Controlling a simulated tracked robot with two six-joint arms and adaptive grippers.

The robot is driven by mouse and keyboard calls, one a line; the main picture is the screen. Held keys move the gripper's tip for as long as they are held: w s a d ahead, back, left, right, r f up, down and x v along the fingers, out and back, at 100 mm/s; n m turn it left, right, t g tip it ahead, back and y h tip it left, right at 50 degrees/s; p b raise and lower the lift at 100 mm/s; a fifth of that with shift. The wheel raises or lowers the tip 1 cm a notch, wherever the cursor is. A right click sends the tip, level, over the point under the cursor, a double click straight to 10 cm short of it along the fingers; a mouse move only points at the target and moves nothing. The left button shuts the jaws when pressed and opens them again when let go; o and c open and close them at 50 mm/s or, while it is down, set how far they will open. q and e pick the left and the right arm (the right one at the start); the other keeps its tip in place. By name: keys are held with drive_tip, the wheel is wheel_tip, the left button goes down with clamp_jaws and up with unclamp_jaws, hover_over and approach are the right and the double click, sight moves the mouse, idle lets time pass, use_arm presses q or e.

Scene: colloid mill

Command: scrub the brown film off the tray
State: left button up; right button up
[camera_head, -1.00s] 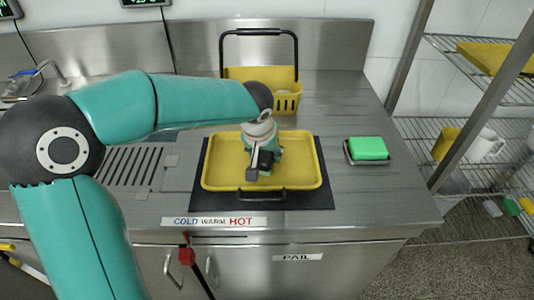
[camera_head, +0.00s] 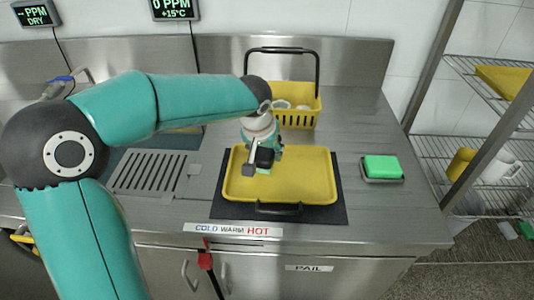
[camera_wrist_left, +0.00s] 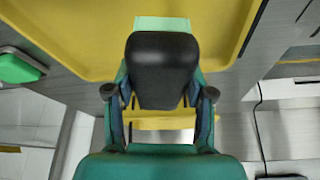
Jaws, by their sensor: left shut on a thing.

Challenge: Take the data above and repeat it exactly, leaving each picture out.

Correct response:
Controlling a simulated tracked robot with two six-joint arms and adaptive grippers.

The robot is driven by mouse and keyboard calls, one a line; the main picture is the screen. Held keys move the gripper's tip for as long as they are held: w s a d ahead, back, left, right, r f up, down and x v along the fingers, out and back, at 100 mm/s; n m turn it left, right, t g tip it ahead, back and y h tip it left, right at 50 degrees/s; p b raise and lower the lift at 100 mm/s; a fifth of that with shift. The wheel raises or lowers the tip 1 cm a notch, wherever the cursor is. A right click sends the tip, level, over the point under the cursor, a double click straight to 10 cm short of it along the fingers; a mouse move only points at the target and moves nothing. The left button shuts the jaws when pressed and opens them again when let go; o and c open and close them at 50 mm/s or, while it is down, set how far they will open. q and e pick the left and the right arm (the right one at the start); the other keeps its tip in place. By name: keys are held with drive_tip, the wheel is wheel_tip, the left button goes down with clamp_jaws and up with unclamp_jaws, hover_over and approach are the right and the double click, sight moves the mouse, idle lets time pass, use_arm presses q or e.

Scene: colloid mill

Command: scrub the brown film off the tray
State: left button up; right button up
[camera_head, -1.00s] 
[camera_head, +0.00s] 
[camera_wrist_left, +0.00s] 
Jaws, by their sensor: left shut on a thing.

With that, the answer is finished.